For five years we heard this enthusiastic rhetoric – but what we witnessed was a tremendous unwillingness to really change. Change involves personal risk and personal commitment. For all the rhetoric we heard, our experiences showed us that the rules of the game were for the most part firmly entrenched in business-as-usual.
During those five years of working together, Nina and I became friends. We learned to trust one another, and discovered that our synergy was bursting at the seams. We also learned to recognise our mission, and realised that responsibility for its undertaking lay in our own hands, and would require us to take our own personal risk. We left secure employment at that organisation in order to set up Personal Wealth – and here we are.
Here is what Alex has to say about it: “The work you are doing at Personal Wealth is very important in the prevailing outcomes paradigm.” Thank you, Alex – but I think that your 140-character limit on Twitter has led you to inadvertently miss out a word. We believe the work we’re doing at Personal Wealth is very important in challenging the prevailing outcomes paradigm.
Actually, to be more precise: what we’re challenging is the control paradigm. What you refer to as the prevailing outcomes paradigm, at Personal Wealth we prefer to think of as the prevailing control paradigm. There’s nothing wrong with desiring and planning for better outcomes – why on earth should there be? But when this happens within a control paradigm, we lose sight of how complex our interactions really are. The control paradigm operates on the assumption that a planned output guarantees a planned outcome: add this input to that input, stir well and bake in a preheated oven: out comes your outcome. Follow the recipe to scale in order to maximise your efficiency and minimise your cost margin. So tasty!

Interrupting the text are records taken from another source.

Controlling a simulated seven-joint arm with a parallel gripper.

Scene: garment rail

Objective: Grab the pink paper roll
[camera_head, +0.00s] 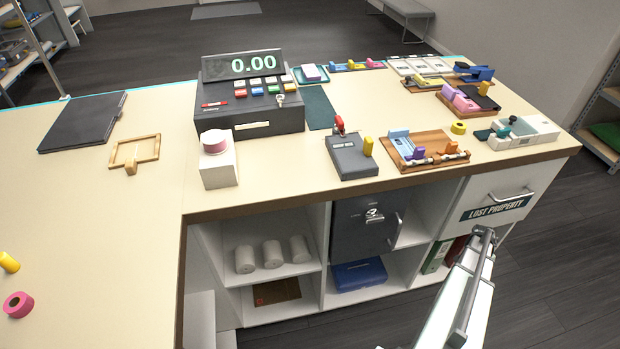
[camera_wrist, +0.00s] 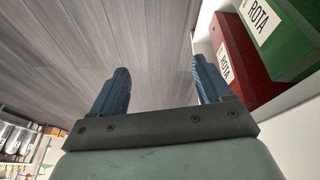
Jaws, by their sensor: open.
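A pink ring-shaped roll (camera_head: 18,304) with a hole through its middle lies on the counter at the far left in the head view. A second pink round piece (camera_head: 215,141) sits on top of a white block (camera_head: 218,168) in front of the cash register; I cannot tell whether it is also a roll. My gripper (camera_wrist: 160,84) shows in the wrist view with its two blue fingers wide apart and nothing between them. My arm is at the lower right in the head view, in front of the shelves and far from both pink things.
Red (camera_wrist: 233,60) and green (camera_wrist: 278,35) binders stand close to my right finger. The counter (camera_head: 90,230) is bare around the left roll, except for a yellow cylinder (camera_head: 8,262). The cash register (camera_head: 250,100) and a card terminal (camera_head: 352,158) stand mid-counter. Open shelves are below.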

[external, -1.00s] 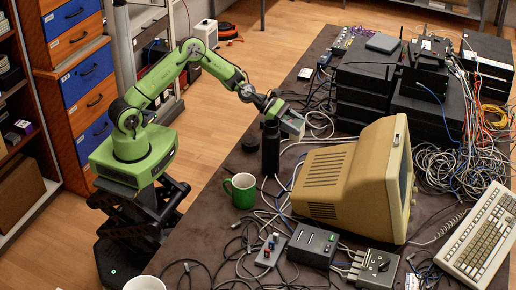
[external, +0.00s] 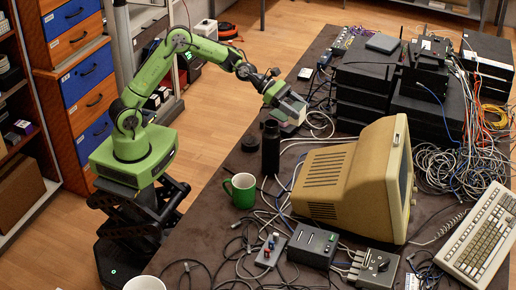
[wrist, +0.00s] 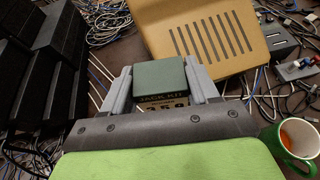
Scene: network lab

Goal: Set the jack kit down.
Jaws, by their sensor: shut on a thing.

There is a popular quote by Albert Einstein doing the rounds in professional circles and across social media: “We cannot solve our problems with the same thinking we used when we created them.”
This desire to control for particular outcomes – this is part of “the same thinking.” Outcomes are going to happen, whatever we do. Think about it: can anything happen without an outcome? Change is the constant: it’s like we live within an endless animation, and outcomes are merely still shots captured in a frame.
Here’s an example: several years ago, Prime Minister Gordon Brown set a target to end child poverty in the UK – a noble output for which to strive. Under the present government in Westminster, child poverty is increasing and Brown’s target is consigned to a historic footnote. Hey, this is what happens. You can plan all you like, but you’ll never hold the trump card. As John Lennon observed, “Life is what happens when you’re making other plans.”
The control paradigm arises from the Enlightenment, from the philosophies of rationalism and humanism. It is the paradigm which describes the world as complicated but functional, and containable within a set of natural laws which need only be understood and manipulated. The control paradigm is what allows us to imagine that we can create outcomes on spec. It is what keeps us forever focused on promises of a better future. We live out our entire lives aiming for that better future and never reach it; it forever slips away from our grasp and leaves us clutching the imperfect present.
So how is Personal Wealth challenging the control paradigm? Our mission is to help people and organisations recognise their individual and collective personal wealth for what it is: the source of all outcomes. We help people and organisations focus on what they have to work with, and we help them to remove the internal and external barriers which are blocking their potential.
The outcomes will take care of themselves. There will always be negative and positive aspects to our individual and collective experiences. How we cope with them, and what we are able to contribute to them, is what colours our outcomes. You might say that our mission, Nina and I, is to bring the Technicolour of personal wealth to the black and white world of the prevailing control paradigm.
We don’t have a recipe to sell you. We do not have a guarantee for what will create better outcomes – everyone must find their own answers – but we will support you to imagine and explore different possibilities and to learn new mindsets and behaviours. We will support you in learning how to learn, and how to contribute. We will help you to unlock what you’ve already got: infinite resources and innate goodness which will help to shape those constantly changing outcomes within which we live.
When I met with Alex, he described his guiding philosophy for the Ragged Project: every individual, he said, is a university with a membership of one and whose personal experience and understanding provides accreditation. Nina and I would add that every individual is endowed with personal wealth. Ragged and Personal Wealth together share the understanding that we never know, we only learn, ever. When we live to learn, we learn to live.